A civil tongue

For all my life, I have loved the English language. It is quite possibly the most powerful and amazing language ever to exist, and it is no small coincidence that it is the common language of business, science, and many other pursuits. Its greatest strength is its adaptability; it freely absorbs and assumes words, phrases, and concepts from other languages, almost at whim. I once saw a T-shirt I wish I had bought — it proclaimed, roughly, “English doesn’t borrow from other languages. It lures them down dark alleys, knocks them unconscious, and goes through their pockets looking for loose grammar.”

Likewise, I am proud of my ability with English. I have put a great deal of effort into my mastery of the written word, expanding my vocabulary, and finding new ways to express my ideas.

I sometimes think that that ability came at a price. For all my fluency in English, I have absolutely no talent for any other language. I have studied other languages, but my brain is simply incapable of the linguistic hurdles required to grasp another language besides the one I have been reading, writing, and speaking since childhood. For example, I know exactly two phrases in Dutch — one a vile insult, the other “Happy Birthday.” I tend not to use them, because I’m not positive which is which. I think the greeting is “hartelyk hefeliceerd,” while the fighting word is “klootzak,” but I’m not confident enough to use either.
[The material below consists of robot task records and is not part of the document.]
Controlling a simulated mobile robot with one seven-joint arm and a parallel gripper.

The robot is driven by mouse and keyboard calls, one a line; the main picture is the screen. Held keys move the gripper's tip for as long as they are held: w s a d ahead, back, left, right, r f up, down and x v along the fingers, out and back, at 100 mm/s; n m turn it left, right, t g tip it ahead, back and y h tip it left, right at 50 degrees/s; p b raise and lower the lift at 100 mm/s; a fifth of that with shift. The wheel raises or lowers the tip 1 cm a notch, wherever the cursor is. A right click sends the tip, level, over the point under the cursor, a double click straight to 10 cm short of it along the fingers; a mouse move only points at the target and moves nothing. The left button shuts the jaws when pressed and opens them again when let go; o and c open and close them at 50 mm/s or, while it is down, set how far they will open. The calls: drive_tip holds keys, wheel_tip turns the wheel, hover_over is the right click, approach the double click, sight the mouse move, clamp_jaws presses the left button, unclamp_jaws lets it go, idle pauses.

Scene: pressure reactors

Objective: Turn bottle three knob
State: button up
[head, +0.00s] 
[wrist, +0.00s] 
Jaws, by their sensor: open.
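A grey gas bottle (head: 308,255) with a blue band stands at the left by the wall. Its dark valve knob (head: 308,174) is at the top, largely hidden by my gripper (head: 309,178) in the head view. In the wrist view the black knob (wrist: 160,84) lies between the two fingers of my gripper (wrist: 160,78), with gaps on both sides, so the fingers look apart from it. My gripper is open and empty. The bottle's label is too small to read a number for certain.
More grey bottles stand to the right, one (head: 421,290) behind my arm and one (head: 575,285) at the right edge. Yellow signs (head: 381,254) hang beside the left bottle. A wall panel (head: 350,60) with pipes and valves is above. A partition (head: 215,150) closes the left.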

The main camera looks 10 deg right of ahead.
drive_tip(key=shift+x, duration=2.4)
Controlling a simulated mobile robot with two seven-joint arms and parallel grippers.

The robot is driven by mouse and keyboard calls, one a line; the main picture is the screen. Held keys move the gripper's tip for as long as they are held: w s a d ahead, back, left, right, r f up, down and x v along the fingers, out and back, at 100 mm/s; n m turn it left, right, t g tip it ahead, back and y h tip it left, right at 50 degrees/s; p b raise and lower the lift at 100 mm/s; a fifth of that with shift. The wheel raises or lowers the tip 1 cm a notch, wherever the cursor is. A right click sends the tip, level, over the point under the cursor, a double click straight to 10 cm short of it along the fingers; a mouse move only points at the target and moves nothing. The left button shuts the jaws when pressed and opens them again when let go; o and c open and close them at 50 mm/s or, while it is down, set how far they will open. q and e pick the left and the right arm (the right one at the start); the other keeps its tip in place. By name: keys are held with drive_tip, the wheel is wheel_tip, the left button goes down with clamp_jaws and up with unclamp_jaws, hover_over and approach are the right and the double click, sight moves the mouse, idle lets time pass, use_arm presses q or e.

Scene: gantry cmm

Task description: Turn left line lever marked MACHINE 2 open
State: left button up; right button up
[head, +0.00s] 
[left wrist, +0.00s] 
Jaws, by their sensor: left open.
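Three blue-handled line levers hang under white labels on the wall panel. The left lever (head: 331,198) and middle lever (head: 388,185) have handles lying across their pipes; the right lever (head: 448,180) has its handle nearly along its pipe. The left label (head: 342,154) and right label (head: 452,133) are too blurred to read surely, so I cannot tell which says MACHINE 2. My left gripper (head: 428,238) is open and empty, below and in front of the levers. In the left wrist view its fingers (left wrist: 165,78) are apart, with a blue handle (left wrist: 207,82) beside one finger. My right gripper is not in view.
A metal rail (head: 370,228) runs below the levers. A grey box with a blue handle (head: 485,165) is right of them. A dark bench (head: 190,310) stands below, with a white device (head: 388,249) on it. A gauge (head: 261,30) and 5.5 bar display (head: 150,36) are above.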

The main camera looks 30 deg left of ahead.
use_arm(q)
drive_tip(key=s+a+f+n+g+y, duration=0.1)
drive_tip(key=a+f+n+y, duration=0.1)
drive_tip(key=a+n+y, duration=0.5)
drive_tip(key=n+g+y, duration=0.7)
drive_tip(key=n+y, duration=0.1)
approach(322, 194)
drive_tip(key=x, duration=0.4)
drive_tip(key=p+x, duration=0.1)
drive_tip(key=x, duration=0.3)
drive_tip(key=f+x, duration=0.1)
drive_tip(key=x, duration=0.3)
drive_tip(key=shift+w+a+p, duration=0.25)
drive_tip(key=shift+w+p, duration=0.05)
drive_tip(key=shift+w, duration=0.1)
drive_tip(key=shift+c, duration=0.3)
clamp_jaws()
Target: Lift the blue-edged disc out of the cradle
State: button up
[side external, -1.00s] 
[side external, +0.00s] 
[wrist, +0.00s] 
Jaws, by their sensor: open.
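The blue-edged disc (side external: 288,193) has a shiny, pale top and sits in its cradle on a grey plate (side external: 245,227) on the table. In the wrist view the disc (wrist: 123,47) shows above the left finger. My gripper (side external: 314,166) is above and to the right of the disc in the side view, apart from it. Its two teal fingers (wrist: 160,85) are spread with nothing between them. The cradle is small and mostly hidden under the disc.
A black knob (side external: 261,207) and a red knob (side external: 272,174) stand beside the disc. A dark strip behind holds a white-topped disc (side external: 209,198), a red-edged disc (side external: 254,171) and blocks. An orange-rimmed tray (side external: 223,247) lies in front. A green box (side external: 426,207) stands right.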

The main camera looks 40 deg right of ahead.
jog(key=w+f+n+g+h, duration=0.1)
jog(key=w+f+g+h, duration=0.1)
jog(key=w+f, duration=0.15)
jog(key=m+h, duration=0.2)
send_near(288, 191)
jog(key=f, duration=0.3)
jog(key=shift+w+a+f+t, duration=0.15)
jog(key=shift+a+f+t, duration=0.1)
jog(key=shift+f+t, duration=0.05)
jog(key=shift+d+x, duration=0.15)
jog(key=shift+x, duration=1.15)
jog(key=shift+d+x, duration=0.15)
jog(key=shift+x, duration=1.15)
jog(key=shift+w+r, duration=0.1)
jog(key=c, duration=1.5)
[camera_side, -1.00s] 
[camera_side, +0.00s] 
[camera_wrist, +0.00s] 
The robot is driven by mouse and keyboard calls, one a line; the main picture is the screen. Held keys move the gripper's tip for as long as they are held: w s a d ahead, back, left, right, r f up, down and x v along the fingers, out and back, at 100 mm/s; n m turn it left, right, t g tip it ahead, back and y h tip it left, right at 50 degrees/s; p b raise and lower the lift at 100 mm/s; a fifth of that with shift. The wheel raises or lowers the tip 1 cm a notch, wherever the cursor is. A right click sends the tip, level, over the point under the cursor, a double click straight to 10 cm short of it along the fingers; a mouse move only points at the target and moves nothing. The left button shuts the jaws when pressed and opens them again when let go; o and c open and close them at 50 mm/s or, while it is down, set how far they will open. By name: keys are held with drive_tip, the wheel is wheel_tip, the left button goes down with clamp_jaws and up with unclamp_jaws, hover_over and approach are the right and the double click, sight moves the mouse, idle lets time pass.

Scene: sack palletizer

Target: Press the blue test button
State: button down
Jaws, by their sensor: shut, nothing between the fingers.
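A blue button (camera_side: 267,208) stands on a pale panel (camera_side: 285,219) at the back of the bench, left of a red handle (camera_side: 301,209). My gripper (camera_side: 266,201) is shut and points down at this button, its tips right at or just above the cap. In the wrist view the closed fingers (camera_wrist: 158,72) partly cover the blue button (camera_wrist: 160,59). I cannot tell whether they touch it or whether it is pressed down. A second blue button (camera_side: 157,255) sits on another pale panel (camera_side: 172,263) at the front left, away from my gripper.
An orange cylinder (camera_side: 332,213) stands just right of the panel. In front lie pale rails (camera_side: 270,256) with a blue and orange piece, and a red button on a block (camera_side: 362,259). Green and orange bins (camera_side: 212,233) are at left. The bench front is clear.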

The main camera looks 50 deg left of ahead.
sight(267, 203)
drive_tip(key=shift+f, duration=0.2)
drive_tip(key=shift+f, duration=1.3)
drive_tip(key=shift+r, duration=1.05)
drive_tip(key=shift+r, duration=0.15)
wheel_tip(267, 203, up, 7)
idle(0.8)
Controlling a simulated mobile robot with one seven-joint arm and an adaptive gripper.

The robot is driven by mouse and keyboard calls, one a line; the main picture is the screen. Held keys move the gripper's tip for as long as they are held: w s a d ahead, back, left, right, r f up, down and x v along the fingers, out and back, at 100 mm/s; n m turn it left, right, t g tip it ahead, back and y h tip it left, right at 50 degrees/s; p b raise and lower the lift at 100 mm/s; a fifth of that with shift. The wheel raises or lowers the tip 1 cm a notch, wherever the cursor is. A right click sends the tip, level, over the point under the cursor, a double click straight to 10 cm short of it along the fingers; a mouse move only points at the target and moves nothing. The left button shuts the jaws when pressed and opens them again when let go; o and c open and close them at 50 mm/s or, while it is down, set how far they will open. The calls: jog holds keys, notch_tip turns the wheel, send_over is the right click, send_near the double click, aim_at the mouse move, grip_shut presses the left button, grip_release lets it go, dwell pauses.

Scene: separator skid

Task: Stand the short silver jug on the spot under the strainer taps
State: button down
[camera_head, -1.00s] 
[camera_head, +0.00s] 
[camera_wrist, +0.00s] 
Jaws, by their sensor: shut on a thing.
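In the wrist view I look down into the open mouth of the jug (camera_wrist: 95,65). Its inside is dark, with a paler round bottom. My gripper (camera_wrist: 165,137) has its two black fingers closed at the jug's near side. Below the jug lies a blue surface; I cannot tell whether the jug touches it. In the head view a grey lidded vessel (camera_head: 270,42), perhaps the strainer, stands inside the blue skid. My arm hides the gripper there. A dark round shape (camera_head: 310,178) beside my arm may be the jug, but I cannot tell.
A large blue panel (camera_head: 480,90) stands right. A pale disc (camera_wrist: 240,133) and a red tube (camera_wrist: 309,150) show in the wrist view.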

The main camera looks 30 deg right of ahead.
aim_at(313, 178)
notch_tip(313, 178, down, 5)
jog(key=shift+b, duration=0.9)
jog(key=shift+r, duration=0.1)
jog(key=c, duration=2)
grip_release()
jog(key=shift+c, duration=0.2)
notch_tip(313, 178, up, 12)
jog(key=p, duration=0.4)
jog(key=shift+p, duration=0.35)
That might be a factor in why I support the general notion of making English the official language of the United States. English is the language on which this nation was founded. All our founding documents were written in English. Our laws are written in English. The status of English as our national language may not be de jure, but it certainly is de facto.

Because of my inability to grasp any other languages, I decided long ago that I would never travel to places where my English-only brain would not be a hindrance. It is the height of rudeness, in my opinion, to travel to another person’s land and demand that they cater to my linguistic disability. I would never think of traveling to France and insisting that they indulge me by speaking only English to me. (Although the thought of inflicting that kind of arrogance on the French does appeal to my sense of irony.) I have also been invited several times to visit Costa Rica, but again I have declined — the primary language of that nation is Spanish, and I am utterly helpless in that tongue.

It’s not just good manners, though, that prompt this belief of mine. It’s simple survival.

When one cannot speak the common language of a community, a culture, or a nation, one is putting oneself in dire straits in case of an emergency. One must depend on others to pass along one’s thoughts, one’s fears, one’s needs to those in a position to help.

That concern is playing out in Lawrence, Massachusetts, a broken-down city often described as “the armpit of the state.” It’s plagued with nearly all the typical problems of modern cities, such as gangs, drugs, other crime, poverty, a large illegal alien population, corruption, crumbling infrastructures, and scads of other issues.

Lawrence was hit hard by the recent New England flooding. A lot of homes and businesses suffered greatly under the deluge, and the residents are looking for help in recovering.

But for some, the quest for assistance has an additional barrier — a language barrier.

I hate to sound cold-hearted, but when one is seeking help, when one is in dire circumstances, one is in no position to make demands such as “give me this form in Spanish!”

Lawrence, as the article points out, is about 70% Hispanic. But the implication the author conveys is that those people speak only Spanish. I don’t think this is true. I’d be willing to wager that a significant percentage of that group can read, write, and speak English passably. If there are significant numbers that cannot, that is a testament to just how badly the Lawrence school systems (already established as inept — they lost their state accreditation a couple years ago) has been failing.

FEMA is sending in multi-lingual specialists to assist the victims of the flooding, but they aren’t there yet. In the meantime, those seeking help in Spanish are having to wait for the few available translators to get around to them. Meanwhile, those who can grasp English are well ahead of them on the road to recovery.

I know English is not the easiest language to learn, especially as a second language. But in this nation, whether or not Congress has passed a specific bill, it is the common tongue. And incidents like the flooding in Lawrence highlight just how essential knowing the basics of a nation’s common language can be.

As Blanche DuBois learned, depending on the kindness of strangers can be a very dangerous thing.